The problem — Each line below should be reproduced without any alteration.

Data extract —

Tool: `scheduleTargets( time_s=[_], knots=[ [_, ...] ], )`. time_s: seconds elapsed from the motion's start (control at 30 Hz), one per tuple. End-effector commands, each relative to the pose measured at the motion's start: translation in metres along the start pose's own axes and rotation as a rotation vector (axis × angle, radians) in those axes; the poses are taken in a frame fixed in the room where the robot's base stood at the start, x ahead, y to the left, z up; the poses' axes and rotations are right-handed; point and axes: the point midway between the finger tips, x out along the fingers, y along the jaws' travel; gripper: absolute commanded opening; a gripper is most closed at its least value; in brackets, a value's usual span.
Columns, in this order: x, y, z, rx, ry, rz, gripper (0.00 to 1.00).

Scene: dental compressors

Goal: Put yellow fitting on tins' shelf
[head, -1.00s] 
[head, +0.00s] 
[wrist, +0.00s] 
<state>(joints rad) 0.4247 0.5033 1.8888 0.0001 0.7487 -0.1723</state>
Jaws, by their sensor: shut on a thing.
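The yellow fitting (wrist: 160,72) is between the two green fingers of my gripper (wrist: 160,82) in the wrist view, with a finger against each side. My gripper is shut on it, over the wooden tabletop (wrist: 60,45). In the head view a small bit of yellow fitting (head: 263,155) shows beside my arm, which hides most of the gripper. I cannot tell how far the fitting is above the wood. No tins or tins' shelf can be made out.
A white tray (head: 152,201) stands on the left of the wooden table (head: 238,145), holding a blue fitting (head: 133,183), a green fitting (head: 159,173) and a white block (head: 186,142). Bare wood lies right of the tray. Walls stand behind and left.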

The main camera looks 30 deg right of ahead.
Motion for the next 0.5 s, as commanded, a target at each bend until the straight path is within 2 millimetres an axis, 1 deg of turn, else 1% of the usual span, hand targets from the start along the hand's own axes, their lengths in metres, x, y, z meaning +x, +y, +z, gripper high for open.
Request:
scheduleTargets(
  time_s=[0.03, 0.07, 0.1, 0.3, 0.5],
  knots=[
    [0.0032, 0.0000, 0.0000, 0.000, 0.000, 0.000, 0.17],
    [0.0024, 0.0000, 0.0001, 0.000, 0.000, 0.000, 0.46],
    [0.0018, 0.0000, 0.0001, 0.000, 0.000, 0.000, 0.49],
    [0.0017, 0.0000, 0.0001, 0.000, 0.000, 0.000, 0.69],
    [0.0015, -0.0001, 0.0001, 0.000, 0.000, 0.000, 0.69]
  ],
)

Solution for this problem —
Tool: `scheduleTargets( time_s=[_], knots=[ [_, ...] ], )`. time_s: seconds elapsed from the motion's start (control at 30 Hz), one per tuple. End-effector commands, each relative to the pose measured at the motion's start: translation in metres along the start pose's own axes and rotation as a rotation vector (axis × angle, radians) in those axes; the poses are taken in a frame fixed in the room where the robot's base stood at the start, x ahead, y to the left, z up; the poses' axes and rotations are right-handed; point and axes: the point midway between the finger tips, x out along the fingers, y along the jaws' travel; gripper: absolute commanded opening; a gripper is most closed at its least value; in brackets, a value's usual span.
Columns, in this order: x, y, z, rx, ry, rz, gripper (0.00 to 1.00).

Scene: dental compressors

Goal: Put yellow fitting on tins' shelf
[head, -1.00s] 
[head, +0.00s] 
[wrist, +0.00s] 
<state>(joints rad) 0.4247 0.5033 1.8888 0.0001 0.7487 -0.1723</state>
Jaws, by their sensor: shut on a thing.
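The yellow fitting (wrist: 160,72) is between the two green fingers of my gripper (wrist: 160,82) in the wrist view, with a finger against each side. My gripper is shut on it, over the wooden tabletop (wrist: 60,45). In the head view a small bit of yellow fitting (head: 263,155) shows beside my arm, which hides most of the gripper. I cannot tell how far the fitting is above the wood. No tins or tins' shelf can be made out.
A white tray (head: 152,201) stands on the left of the wooden table (head: 238,145), holding a blue fitting (head: 133,183), a green fitting (head: 159,173) and a white block (head: 186,142). Bare wood lies right of the tray. Walls stand behind and left.

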The main camera looks 30 deg right of ahead.
Motion for the next 0.5 s, as commanded, a target at each bend until the straight path is within 2 millimetres an axis, 1 deg of turn, else 1% of the usual span, hand targets from the start along the hand's own axes, their lengths in metres, x, y, z meaning +x, +y, +z, gripper high for open.
Request:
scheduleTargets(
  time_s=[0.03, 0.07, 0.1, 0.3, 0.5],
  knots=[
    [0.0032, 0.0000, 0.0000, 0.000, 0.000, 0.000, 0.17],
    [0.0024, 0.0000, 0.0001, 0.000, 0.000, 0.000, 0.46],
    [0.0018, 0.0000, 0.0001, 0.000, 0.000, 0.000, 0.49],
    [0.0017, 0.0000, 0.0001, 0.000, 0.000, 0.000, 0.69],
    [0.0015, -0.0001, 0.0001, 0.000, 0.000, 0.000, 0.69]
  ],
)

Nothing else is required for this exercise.